Reinvigorated by his words, Kukuru goes back to work with her head held high, doing the work that’s in front of her. It seems like preparations are ready for a behind-the-scenes tour Suwa assigned to her, but as he puts it in a very public dressing-down in the office, she really only did the work she knew how to do. He suggests she cease relying on experience working at a failed aquarium and nicknames her Plankton…smaller than small fry.

After getting chewed out and again having her commitment and seriousness questioned by Chiyu, Kukuru leaves the aquarium exhausted and discouraged, declining Karin’s dinner offer and instead sitting on the beach alone.
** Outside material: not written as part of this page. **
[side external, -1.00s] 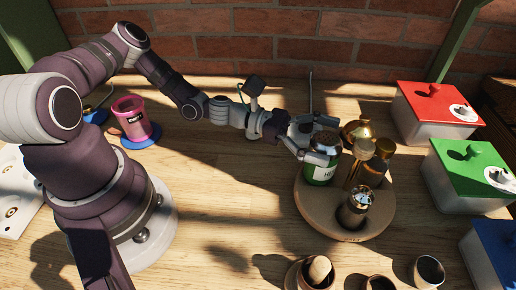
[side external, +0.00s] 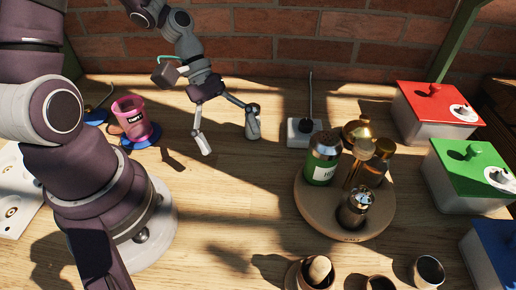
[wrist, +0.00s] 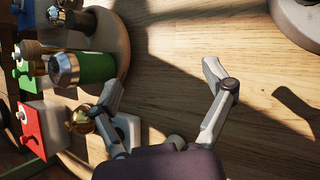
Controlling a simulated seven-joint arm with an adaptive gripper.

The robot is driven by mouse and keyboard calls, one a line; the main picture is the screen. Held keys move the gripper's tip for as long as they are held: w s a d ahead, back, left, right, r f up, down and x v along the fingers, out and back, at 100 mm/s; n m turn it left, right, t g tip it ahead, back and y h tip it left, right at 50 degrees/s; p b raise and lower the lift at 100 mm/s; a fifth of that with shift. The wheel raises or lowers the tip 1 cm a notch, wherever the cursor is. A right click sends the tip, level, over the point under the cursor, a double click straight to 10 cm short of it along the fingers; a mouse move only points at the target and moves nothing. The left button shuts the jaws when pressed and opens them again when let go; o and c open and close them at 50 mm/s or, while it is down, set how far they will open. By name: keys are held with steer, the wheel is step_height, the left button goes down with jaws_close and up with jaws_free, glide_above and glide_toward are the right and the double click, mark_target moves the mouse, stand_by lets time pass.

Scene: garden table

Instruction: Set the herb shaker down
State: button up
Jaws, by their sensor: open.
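The herb shaker (side external: 322,160) is a green jar with a dark speckled cap and a white label. It stands upright on the left part of the round wooden stand (side external: 346,233), beside the brass-topped pieces. In the wrist view the herb shaker (wrist: 92,68) is at the left, on the stand's edge. My gripper (side external: 230,146) is open and empty, above the bare table to the left of the shaker and apart from it. In the wrist view my gripper (wrist: 222,75) has its two fingers spread wide with only table between them.
A white socket block (side external: 298,133) with a cable stands behind the shaker. A pink cup (side external: 131,118) on a blue base is at the left. Lidded boxes, red (side external: 412,92) and green (side external: 462,168), line the right. Small cups stand at the front. The middle table is clear.

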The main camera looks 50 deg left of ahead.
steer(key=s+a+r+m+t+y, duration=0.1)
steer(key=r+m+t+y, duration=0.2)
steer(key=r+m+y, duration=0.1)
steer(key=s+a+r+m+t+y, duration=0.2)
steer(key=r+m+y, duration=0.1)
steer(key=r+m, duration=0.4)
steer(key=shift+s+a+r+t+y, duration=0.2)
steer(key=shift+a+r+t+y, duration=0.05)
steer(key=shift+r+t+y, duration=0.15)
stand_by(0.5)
She starts to cry, not knowing how much more of life at Tingaara she can take.

Then, out of nowhere, Fuuka arrives, precisely when Kukuru needed her the absolute most. While they were still together in last week’s episode, the way Aquatope totally turned Kukuru’s life on it’s head and everything she endured made it feel like months had passed…which indeed they did! All of that also makes their reunion that much more heartwarming.

Kukuru has had a rough couple of days, but there’s a reason Tingaara’s director assigned her the role he did. Hopefully seeing Fuuka will remind Kukuru of how rough she was on her in her first days at Gama Gama, and how Fuuka didn’t give up, and ended up thriving.

Tingaara may seem like a cold, cruel, nasty, grown-up place—or at least most of the humans who aren’t Kukuru’s circle make it feel that way—but that doesn’t mean it will stay that way. Kukuru may struggle and fail a lot more before she finds the right wavelength in which to thrive, but I’m excited to watch her find it!

The aquatope on white sand – 09 – Compassion for the unfamiliar

Two very common ways anime deal with an interlopers is by either turning them into friends or putting them in their place. Aquatope does neither, opting for a far more nuanced, multifaceted, and ultimately more satisfying and enriching experience. In the complexity of emotions it expresses (and elicits), Aquatope is as diverse and colorful as its sea life.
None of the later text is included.